Exercise description -
Without copying any pictures, restate exactly the lines from the start of the records through the line containing "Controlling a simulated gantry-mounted".

** start Supplied information **

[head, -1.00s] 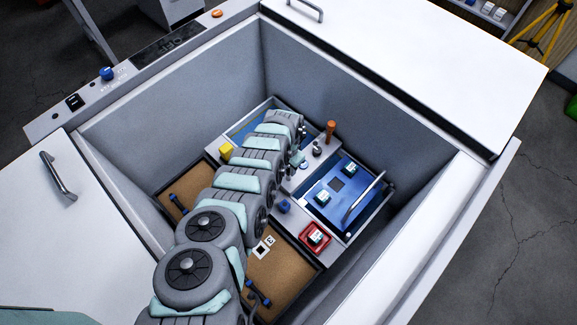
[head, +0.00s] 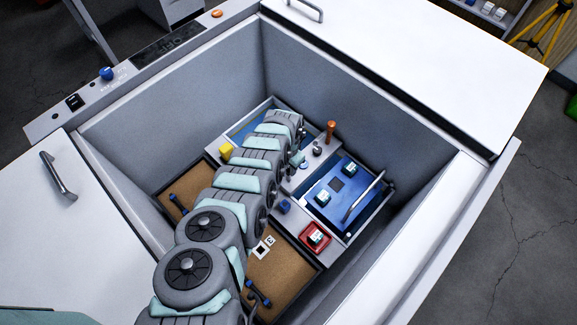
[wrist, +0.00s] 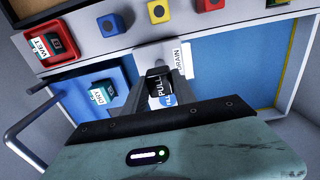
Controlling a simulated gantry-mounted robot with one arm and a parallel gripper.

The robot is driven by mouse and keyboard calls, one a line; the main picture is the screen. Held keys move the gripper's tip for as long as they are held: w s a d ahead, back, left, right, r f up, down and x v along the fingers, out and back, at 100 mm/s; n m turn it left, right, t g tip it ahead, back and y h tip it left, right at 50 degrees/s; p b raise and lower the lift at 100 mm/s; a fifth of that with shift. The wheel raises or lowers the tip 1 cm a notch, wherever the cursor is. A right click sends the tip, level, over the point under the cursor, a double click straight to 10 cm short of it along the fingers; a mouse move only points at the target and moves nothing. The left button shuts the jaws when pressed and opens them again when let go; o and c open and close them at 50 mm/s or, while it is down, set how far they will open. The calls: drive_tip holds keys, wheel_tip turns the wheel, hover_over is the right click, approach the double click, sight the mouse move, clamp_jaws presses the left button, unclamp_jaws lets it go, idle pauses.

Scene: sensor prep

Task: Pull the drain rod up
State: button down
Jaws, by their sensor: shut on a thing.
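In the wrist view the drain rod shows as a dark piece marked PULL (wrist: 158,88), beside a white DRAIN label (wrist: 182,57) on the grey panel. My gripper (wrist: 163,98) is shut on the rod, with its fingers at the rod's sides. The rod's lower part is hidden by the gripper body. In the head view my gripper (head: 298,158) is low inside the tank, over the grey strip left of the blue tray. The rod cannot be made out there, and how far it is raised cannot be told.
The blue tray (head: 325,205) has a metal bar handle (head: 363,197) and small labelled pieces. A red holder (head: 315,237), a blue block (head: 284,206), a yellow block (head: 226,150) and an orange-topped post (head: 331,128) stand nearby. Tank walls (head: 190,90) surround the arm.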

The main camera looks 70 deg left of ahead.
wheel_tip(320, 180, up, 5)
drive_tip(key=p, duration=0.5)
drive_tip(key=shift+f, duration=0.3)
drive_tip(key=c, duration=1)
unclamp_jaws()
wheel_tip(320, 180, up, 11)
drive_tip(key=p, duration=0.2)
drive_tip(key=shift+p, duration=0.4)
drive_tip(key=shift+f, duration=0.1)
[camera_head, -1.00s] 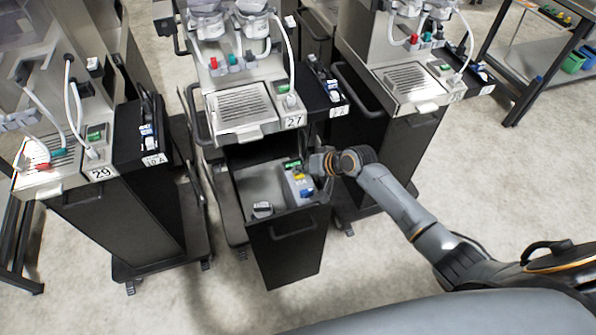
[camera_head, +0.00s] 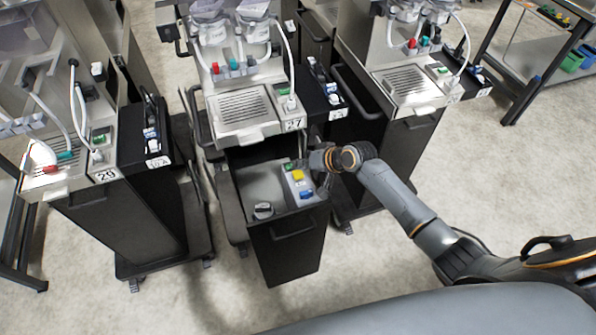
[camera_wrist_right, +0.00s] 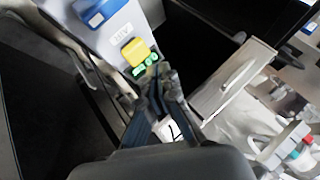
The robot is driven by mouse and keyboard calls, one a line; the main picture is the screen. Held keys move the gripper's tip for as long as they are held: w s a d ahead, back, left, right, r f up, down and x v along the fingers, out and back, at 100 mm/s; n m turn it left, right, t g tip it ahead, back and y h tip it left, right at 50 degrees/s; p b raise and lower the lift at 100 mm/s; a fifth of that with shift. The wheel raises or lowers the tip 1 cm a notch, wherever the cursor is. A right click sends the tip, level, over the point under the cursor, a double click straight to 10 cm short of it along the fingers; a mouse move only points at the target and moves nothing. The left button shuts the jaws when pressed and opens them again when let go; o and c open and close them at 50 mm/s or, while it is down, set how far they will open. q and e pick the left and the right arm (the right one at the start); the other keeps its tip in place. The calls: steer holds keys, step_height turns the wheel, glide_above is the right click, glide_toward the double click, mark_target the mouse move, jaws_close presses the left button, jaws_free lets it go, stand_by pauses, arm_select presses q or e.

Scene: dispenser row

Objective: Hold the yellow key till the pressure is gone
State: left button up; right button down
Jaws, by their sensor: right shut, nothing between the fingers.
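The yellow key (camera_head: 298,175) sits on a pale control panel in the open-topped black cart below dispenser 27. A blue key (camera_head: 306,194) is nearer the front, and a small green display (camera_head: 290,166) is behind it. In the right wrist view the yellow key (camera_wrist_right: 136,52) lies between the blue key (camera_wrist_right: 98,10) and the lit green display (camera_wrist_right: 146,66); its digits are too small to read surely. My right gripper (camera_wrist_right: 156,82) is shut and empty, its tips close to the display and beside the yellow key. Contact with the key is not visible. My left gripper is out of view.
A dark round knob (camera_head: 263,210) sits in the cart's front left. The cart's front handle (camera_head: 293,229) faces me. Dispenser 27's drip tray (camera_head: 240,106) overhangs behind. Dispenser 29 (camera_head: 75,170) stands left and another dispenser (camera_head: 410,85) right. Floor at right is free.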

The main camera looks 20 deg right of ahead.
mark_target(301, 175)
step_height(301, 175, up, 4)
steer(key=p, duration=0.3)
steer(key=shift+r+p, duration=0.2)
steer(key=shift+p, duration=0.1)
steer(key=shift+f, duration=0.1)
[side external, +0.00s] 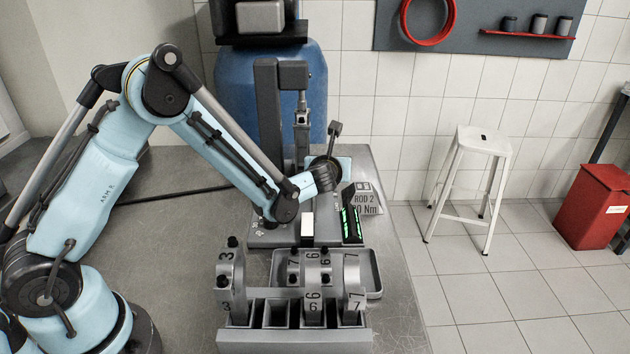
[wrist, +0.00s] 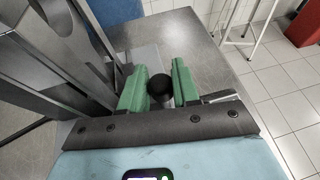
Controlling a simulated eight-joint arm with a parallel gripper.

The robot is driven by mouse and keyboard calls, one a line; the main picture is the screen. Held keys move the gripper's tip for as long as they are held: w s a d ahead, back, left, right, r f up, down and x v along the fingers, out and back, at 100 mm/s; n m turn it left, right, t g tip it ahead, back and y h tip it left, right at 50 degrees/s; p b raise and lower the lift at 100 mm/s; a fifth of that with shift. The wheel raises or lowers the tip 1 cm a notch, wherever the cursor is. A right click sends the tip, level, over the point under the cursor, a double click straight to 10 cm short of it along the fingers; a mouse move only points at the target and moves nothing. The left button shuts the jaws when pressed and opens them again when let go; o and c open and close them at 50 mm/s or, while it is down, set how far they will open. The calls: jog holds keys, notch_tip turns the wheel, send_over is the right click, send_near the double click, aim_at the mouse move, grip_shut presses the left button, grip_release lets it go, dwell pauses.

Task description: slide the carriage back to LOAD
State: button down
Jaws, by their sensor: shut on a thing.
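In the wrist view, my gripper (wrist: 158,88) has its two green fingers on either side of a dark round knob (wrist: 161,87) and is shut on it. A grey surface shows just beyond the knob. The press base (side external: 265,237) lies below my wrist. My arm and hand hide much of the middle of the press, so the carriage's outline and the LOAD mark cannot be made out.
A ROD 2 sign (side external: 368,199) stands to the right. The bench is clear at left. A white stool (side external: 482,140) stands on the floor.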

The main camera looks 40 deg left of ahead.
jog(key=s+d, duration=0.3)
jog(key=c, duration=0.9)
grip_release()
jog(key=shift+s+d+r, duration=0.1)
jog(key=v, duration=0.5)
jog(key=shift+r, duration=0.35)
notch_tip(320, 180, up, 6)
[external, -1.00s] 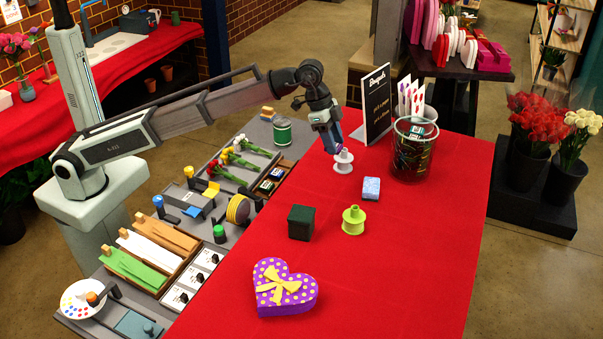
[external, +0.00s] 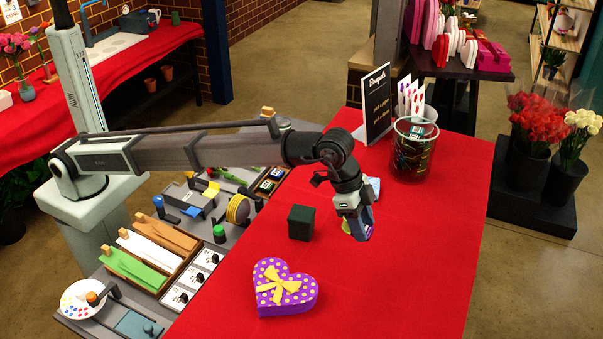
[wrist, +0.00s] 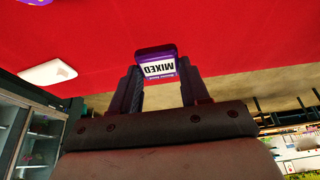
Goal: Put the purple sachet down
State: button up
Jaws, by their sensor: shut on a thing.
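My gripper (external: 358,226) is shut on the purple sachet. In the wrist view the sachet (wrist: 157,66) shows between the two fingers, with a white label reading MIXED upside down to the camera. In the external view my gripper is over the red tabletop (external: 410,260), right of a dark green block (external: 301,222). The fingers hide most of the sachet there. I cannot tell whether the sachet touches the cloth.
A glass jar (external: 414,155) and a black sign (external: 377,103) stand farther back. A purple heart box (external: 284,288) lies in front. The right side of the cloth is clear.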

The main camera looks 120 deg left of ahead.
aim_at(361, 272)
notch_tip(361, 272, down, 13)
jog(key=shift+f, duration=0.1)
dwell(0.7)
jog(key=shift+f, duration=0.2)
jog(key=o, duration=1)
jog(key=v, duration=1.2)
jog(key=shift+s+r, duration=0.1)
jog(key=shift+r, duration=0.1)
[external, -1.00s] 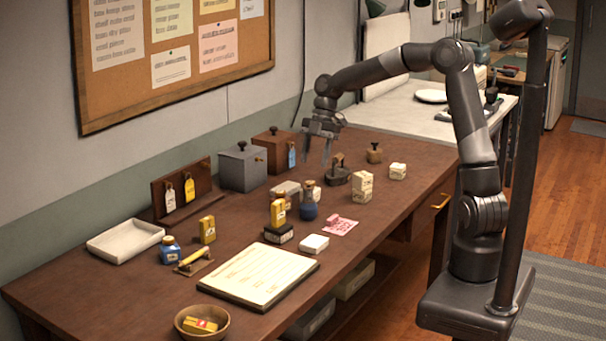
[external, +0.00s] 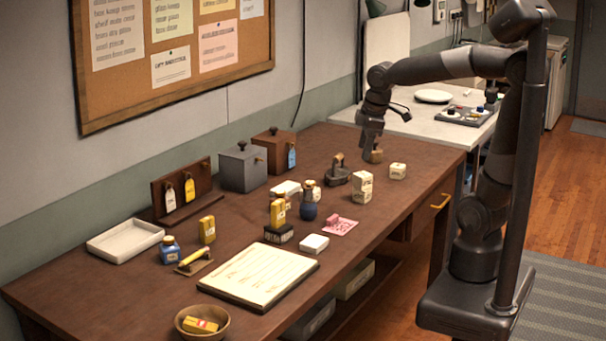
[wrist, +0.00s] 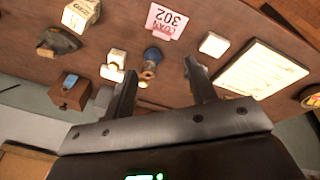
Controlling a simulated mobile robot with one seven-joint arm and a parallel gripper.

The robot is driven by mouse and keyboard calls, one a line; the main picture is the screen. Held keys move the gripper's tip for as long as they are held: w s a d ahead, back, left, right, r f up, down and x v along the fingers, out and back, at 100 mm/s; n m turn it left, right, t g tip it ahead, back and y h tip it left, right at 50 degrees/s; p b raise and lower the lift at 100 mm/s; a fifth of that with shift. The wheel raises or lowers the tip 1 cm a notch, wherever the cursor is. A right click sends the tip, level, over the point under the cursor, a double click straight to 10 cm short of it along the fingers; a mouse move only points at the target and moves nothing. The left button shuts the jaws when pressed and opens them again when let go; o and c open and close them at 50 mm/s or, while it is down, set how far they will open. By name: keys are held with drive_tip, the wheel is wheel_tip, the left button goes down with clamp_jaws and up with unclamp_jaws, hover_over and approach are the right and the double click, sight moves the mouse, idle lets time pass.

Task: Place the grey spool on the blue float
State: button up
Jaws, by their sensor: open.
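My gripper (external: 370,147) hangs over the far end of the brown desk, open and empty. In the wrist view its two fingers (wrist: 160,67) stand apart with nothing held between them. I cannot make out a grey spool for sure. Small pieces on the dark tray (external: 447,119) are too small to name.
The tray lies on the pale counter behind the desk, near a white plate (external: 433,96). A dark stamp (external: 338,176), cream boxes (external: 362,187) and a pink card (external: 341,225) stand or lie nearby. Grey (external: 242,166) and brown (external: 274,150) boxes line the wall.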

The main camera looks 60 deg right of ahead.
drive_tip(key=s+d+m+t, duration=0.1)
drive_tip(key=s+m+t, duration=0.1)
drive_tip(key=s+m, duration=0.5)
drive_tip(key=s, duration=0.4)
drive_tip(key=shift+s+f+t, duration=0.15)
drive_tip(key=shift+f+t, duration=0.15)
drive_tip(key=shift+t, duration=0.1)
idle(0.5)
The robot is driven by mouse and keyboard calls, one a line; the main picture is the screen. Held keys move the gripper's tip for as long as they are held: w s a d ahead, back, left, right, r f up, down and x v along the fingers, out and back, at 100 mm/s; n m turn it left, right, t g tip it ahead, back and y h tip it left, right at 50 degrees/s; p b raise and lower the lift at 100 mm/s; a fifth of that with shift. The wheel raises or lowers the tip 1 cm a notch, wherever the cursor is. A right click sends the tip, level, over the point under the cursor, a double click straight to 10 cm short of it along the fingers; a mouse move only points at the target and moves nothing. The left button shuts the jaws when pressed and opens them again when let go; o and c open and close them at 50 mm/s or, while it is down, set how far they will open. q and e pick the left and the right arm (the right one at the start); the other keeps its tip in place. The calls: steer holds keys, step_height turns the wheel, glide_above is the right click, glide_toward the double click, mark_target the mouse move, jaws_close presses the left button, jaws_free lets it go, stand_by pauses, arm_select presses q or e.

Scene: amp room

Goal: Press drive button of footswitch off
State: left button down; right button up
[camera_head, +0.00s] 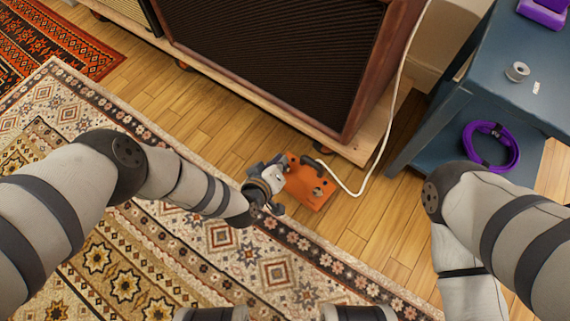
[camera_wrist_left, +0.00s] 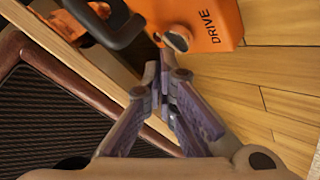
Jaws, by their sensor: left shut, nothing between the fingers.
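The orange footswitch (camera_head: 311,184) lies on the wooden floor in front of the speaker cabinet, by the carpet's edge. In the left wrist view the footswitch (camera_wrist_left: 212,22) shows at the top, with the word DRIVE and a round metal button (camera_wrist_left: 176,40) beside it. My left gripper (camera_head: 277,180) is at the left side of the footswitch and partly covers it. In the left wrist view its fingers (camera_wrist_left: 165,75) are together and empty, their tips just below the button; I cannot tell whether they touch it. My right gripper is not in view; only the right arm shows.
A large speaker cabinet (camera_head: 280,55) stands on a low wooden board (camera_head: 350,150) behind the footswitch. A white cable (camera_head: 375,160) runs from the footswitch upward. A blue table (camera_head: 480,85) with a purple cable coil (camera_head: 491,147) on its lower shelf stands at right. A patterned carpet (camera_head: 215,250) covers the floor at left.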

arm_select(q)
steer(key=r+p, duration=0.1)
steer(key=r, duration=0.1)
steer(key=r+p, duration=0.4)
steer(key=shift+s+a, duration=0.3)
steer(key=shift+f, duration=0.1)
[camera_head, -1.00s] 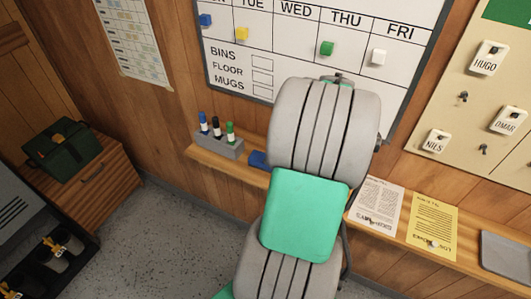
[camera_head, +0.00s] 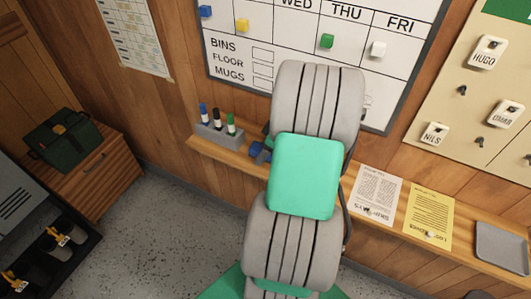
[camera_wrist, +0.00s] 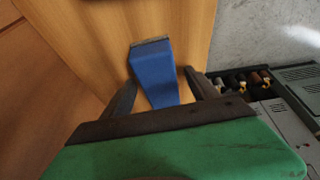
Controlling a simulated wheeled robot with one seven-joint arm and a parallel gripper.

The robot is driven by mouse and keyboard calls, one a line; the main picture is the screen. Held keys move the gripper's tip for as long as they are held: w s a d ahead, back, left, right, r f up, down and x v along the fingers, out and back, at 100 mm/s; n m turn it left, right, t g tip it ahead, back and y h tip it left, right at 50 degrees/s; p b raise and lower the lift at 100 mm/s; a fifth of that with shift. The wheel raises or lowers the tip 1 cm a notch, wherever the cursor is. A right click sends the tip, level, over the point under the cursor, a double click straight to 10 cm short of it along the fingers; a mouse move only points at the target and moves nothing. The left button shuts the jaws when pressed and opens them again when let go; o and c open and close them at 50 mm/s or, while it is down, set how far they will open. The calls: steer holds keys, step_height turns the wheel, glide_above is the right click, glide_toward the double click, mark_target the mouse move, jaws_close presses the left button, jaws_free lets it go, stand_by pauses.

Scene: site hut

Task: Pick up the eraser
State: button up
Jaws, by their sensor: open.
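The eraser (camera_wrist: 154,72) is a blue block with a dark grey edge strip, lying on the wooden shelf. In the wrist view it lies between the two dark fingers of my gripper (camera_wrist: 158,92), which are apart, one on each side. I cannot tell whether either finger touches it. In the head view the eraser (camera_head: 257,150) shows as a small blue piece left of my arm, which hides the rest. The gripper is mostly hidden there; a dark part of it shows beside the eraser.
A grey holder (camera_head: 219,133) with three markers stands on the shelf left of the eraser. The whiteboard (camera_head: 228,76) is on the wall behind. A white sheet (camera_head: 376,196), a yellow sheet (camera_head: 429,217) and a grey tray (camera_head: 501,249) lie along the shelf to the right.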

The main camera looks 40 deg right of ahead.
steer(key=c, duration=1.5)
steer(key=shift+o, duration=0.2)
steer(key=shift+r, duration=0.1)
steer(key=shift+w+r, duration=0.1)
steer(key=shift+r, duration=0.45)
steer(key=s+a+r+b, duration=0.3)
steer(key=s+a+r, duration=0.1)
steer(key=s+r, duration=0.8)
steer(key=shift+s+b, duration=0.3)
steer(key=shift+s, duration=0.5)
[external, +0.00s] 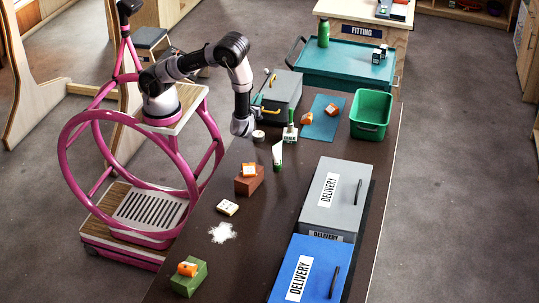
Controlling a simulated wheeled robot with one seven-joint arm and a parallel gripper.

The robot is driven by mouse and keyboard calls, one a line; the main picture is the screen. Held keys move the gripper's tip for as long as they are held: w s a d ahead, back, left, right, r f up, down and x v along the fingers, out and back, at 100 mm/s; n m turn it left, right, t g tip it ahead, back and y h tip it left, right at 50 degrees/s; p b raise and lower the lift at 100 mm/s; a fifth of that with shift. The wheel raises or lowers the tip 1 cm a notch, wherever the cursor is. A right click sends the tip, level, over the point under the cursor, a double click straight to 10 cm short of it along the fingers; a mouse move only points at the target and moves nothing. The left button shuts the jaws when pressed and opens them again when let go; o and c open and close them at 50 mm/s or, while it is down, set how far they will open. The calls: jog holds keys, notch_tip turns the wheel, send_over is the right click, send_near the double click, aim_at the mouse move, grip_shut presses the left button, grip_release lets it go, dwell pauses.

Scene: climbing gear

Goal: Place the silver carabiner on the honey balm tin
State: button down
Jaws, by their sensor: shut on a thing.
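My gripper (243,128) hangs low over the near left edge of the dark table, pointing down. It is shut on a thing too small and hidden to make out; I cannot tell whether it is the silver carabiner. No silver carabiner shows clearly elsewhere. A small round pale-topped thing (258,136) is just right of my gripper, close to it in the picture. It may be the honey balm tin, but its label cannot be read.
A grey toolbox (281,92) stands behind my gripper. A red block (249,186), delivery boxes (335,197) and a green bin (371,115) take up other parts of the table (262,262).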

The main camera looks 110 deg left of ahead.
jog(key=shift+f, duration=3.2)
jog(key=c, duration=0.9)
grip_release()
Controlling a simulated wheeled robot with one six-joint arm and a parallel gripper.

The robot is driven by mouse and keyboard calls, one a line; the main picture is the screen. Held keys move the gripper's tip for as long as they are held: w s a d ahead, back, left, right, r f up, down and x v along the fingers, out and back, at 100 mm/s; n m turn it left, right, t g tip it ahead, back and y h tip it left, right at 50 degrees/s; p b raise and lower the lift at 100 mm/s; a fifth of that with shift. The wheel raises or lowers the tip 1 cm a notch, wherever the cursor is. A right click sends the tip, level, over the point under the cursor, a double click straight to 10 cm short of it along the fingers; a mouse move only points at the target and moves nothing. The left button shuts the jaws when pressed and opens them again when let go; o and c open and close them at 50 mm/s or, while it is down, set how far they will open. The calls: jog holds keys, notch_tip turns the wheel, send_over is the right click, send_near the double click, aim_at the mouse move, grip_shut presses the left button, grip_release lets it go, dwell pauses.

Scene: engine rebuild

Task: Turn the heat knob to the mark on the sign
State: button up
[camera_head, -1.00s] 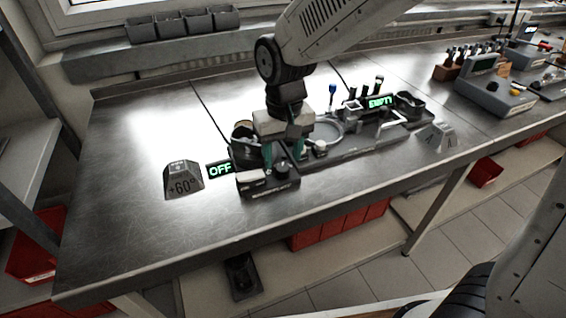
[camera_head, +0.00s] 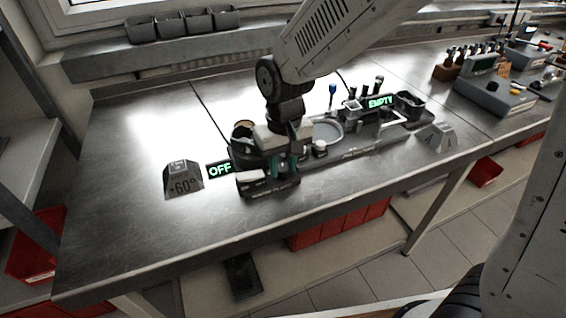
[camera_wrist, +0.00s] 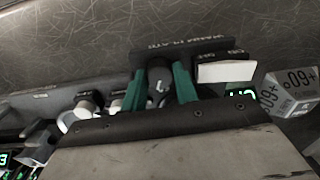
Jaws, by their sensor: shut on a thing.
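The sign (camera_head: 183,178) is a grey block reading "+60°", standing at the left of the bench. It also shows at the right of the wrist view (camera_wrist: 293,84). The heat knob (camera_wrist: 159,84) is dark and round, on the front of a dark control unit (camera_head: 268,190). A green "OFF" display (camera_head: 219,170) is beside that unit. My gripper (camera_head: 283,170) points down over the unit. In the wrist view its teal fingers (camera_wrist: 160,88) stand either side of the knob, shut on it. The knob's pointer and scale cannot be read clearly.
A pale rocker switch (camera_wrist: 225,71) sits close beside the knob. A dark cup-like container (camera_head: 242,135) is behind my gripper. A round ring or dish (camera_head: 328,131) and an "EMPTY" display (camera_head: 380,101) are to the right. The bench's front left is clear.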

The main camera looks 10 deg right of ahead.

** end Supplied information **

Finished task -
[head, -1.00s] 
[head, +0.00s] 
[wrist, +0.00s] 
Controlling a simulated gantry-mounted robot with one arm and a parallel gripper.

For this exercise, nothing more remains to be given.